• [What is being asked]: Exactly the lines from the one with "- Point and" to the one with "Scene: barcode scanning", both included, are to be printed again; leave out the rest.

• [Given material]:
------------

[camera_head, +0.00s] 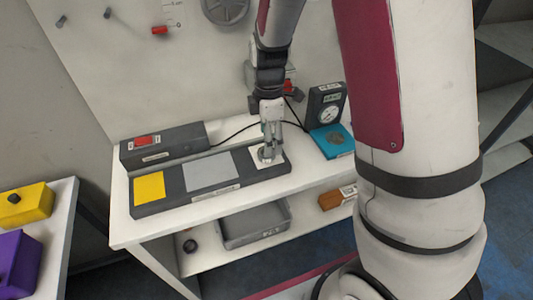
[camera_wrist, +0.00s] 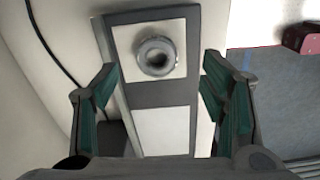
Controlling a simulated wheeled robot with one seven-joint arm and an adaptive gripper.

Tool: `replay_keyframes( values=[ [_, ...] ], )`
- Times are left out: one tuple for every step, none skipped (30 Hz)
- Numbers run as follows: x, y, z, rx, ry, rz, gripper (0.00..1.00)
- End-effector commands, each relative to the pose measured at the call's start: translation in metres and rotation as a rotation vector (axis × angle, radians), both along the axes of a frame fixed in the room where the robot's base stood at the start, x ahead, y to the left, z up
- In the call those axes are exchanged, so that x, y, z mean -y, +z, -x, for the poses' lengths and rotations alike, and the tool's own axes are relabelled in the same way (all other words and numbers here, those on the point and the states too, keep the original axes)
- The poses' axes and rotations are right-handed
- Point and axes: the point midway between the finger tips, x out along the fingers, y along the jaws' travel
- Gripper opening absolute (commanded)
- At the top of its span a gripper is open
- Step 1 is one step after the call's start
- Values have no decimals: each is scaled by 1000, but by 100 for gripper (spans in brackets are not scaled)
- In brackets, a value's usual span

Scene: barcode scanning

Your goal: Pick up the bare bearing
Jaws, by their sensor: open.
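The bare bearing (camera_wrist: 156,57) is a grey metal ring with a dark centre. It sits on a white square pad (camera_wrist: 174,34) at one end of a dark tray (camera_head: 148,208). In the head view, the bearing (camera_head: 266,155) is partly hidden by my gripper (camera_head: 271,154). In the wrist view my gripper (camera_wrist: 161,88) is open, with its green-padded fingers spread wide. The bearing lies between and beyond the fingers, and nothing is held. I cannot tell the exact height of the fingertips above it.
The tray also has a yellow pad (camera_head: 149,187) and a grey pad (camera_head: 208,171). Behind it stands a dark box with a red display (camera_head: 163,144). A dial gauge (camera_head: 328,110) and a blue plate (camera_head: 332,143) stand to the right. A grey bin (camera_head: 254,224) is on the lower shelf.

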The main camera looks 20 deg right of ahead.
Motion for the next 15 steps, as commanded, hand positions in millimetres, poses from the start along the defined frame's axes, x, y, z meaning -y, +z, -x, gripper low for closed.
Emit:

------------

• [Solution below]:
- Point and axes: the point midway between the finger tips, x out along the fingers, y along the jaws' travel
- Gripper opening absolute (commanded)
- At the top of its span a gripper is open
- Step 1 is one step after the call's start
- Values have no decimals: each is scaled by 1000, but by 100 for gripper (spans in brackets are not scaled)
- In brackets, a value's usual span

Scene: barcode scanning

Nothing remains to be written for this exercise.